Las escenas improvisadas, que se mezclan con la realidad de una Buenos Aires ajetreada, son de una riqueza cinematográfica excepcional. El azar avala una estética rigurosa que transita los bajos fondos de una ciudad repleta de personas que ocultan su desasosiego tras la rutina impuesta. La elección de las locaciones desnuda una ciudad que lo engulle todo dentro de su vorágine, incluso en los rincones olvidados, como una pista de ciclismo deteriorada que parece resumir la mirada del director sobre el mundo: un continuo girar en un entorno sin escape.

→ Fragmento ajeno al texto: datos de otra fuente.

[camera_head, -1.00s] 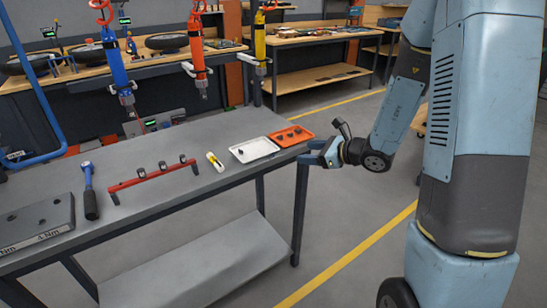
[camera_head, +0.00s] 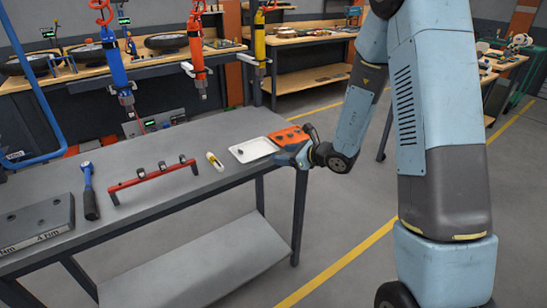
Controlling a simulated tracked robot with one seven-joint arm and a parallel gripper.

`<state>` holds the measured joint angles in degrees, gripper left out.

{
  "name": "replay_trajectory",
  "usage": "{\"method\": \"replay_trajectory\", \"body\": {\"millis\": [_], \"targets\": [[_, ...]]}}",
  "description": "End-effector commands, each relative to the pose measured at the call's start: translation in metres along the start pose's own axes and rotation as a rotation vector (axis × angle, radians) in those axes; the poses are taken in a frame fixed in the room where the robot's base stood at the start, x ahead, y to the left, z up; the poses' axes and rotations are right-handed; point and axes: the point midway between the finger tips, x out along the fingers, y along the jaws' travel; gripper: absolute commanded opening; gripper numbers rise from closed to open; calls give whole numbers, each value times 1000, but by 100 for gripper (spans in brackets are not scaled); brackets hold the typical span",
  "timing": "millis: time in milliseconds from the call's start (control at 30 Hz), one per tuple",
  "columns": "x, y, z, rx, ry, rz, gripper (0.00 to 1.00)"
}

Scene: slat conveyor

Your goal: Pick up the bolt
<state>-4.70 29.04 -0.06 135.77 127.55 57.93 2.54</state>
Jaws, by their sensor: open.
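An orange tray (camera_head: 292,134) lies at the right end of the grey workbench, with small dark parts in it. A white tray (camera_head: 262,146) lies just left of it and holds one small dark piece (camera_head: 240,151). These pieces are too small to tell which is the bolt. My gripper (camera_head: 281,157) is open at the near right side of the orange tray, pointing left over the bench end. It hides the tray's near right part. I see nothing held between the fingers.
Left along the workbench (camera_head: 150,215) lie a yellow and white marker-like item (camera_head: 215,162), a red bar with clamps (camera_head: 150,178), a blue-handled tool (camera_head: 89,190) and a grey block (camera_head: 37,222). Power tools hang above the bench's back. The floor right of the bench is clear.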

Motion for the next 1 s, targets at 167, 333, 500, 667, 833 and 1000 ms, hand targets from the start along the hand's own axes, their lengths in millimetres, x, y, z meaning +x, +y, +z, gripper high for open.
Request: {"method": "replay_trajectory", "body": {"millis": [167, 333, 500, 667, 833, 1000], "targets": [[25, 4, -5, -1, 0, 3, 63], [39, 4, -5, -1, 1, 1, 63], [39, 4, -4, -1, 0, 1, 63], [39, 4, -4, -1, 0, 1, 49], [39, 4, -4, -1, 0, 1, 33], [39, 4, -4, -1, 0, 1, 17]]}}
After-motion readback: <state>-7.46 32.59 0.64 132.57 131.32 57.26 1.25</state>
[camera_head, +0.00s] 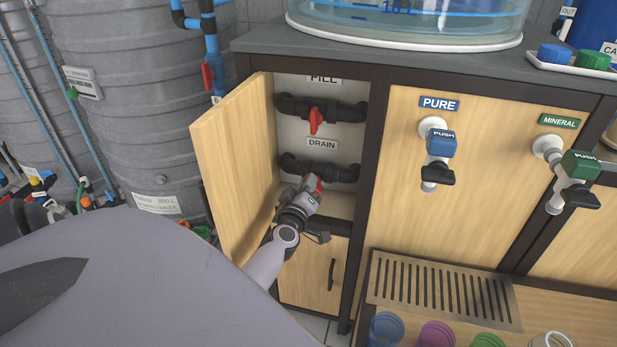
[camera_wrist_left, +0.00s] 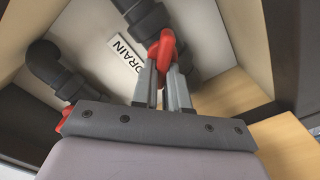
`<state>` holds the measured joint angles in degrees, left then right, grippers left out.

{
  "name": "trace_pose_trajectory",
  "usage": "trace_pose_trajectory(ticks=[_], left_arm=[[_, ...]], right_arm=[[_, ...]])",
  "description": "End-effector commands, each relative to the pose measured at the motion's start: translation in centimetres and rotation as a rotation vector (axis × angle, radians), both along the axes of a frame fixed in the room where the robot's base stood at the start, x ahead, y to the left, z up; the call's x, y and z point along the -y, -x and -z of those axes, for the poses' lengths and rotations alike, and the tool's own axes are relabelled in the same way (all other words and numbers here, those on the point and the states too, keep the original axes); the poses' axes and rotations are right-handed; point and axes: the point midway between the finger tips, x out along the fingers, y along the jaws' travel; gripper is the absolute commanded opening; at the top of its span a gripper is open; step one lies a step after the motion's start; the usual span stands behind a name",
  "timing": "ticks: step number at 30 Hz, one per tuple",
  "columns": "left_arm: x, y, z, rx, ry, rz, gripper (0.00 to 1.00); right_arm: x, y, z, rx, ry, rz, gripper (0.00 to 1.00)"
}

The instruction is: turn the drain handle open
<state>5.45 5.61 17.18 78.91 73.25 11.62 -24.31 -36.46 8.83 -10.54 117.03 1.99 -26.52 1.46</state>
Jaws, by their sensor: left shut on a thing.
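The red drain handle (camera_head: 314,184) sits on the lower black pipe (camera_head: 341,172) inside the open cabinet, under the DRAIN label (camera_head: 321,144). My left gripper (camera_head: 309,185) reaches into the cabinet and is shut on the handle. In the left wrist view the red handle (camera_wrist_left: 167,50) stands between the two grey fingers (camera_wrist_left: 164,75), and the DRAIN label (camera_wrist_left: 128,54) is beside it. The fingers partly hide the handle, so its exact angle is hard to tell. My right gripper is not in view.
The wooden cabinet door (camera_head: 237,165) stands open to the left of my arm. Above is the fill pipe with its red handle (camera_head: 316,120) hanging down. PURE (camera_head: 439,142) and MINERAL (camera_head: 581,165) taps are on panels to the right, over a slatted drip tray (camera_head: 440,318) and several cups.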

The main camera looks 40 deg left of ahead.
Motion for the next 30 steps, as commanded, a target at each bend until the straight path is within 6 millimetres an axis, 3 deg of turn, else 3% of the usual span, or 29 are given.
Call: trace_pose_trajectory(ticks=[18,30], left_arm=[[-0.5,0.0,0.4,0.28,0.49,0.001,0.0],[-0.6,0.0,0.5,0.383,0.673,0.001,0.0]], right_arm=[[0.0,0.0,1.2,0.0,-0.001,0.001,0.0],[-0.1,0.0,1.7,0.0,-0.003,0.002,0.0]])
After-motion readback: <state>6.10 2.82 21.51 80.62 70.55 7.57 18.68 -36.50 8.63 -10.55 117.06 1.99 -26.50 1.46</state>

Lulú plantea la reflexión sobre los conflictos existenciales de los personajes sin hacer grandes resaltados, sin grandes discursos, apoyando el dilema en el terreno de lo cotidiano, con un claro parecido al cine más destacado de Aki Kaurismaki. En ciertos momentos es cuestionable que la estilización del horror a la que apela en su estética pueda leerse como un golpe ajeno a la propia organicidad de la película, revelando la intención de molestar, de generar incomodidad en el espectador, cuando esto ya se ha logrado por otros medios. Por otro lado, hay ciertos elementos que, desconfiando de la intelectualidad del espectador, intentan explicarse acercándose a la evidencia, como la elaborada inscripción “Baby” en la valija de la escena final (que resume la conclusión de las expectativas de Ludmila de tener hijos como vía de escape de su propia vida, a diferencia de los otros personajes que utilizan la música como vía catártica), o la reiteración de la carne y el horror de la mutilación. Este intento de renovar ciertas esperanzas del cine nacional que se propone Ortega parecen depositadas en un lugar horrorosamente honesto y, en referencia a la decisión de Ludmila que dictamina el final de la película, podemos decir como Camus: “Sabemos tanto de la muerte como de los colores”.

Un detalle peculiar: el afiche tiene una estética muy similar al disco de Metallica y Lou Reed que lleva el mismo nombre.

Lulú (Argentina, 2016), de Luis Ortega, c/Ailín Salas, Nahuel Pérez Biscayart, Daniel Melingo, 87′.